HTML to PDF conversion hangs

We have some real world emails that cause our system to hang when attempting to open them using Aspose.Pdf. We have reduced the issue down to a very small test case which will hopefully help.


We realise the HTML in question is horribly invalid but we have seen a few in the wild that follow exhibit pattern. If the HTML itself cannot be supported we would much prefer it if the library just failed fast rather than hanging, and basically causing a DDoS for our service.

using (var htmlms = new MemoryStream(Encoding.UTF8.GetBytes(html)))
{
var htmlOptions = new Aspose.Pdf.HtmlLoadOptions();
Console.WriteLine(“Opening…”);
using (var pdf = new Aspose.Pdf.Document(htmlms, htmlOptions))
{
Console.WriteLine(“Open…”);
Console.WriteLine(“Done”);
}
}

where the variable ‘html’ is the html in the attached file. You will notice reaching ‘open…’ takes a very very long time (if it ever finishes…were not 100% sure).

Thanks,
Martyn

Hi Martyn,

Thanks for your inquiry. I have tested your scenario with shared HTML using Aspose.Pdf for .NET 10.9.0 and managed to observe the reported issue.
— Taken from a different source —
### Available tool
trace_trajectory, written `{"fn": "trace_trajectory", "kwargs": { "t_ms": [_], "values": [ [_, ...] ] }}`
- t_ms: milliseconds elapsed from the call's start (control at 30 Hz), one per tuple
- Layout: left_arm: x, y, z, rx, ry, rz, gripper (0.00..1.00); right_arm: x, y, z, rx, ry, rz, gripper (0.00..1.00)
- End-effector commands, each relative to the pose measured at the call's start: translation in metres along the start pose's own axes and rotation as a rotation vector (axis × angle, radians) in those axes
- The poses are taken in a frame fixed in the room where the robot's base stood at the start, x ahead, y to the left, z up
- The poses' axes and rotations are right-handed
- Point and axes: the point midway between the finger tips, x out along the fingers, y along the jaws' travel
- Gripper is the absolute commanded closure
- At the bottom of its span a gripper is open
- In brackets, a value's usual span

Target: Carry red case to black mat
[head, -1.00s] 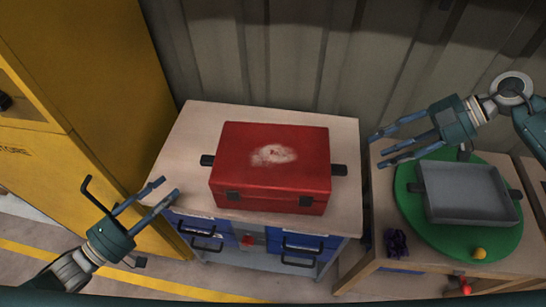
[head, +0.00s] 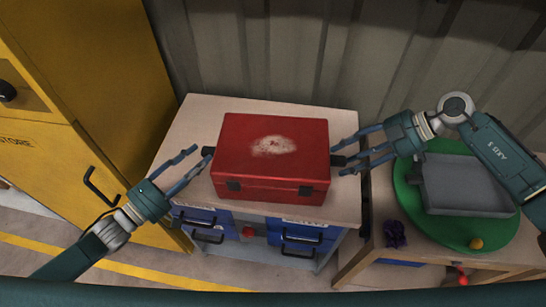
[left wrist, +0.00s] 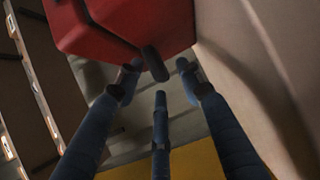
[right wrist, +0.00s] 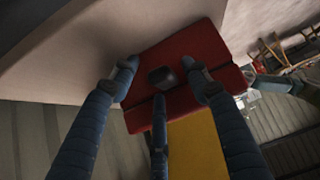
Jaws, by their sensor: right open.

For further investigation, I have logged an issue in our issue tracking system as PDFNEWNET-39637 and also linked your request to it. We will keep you updated via this thread regarding the issue status.

We are sorry for the inconvenience caused.

Best Regards,

The issues you have found earlier (filed as PDFNET-39637) have been fixed in Aspose.PDF for .NET 19.6.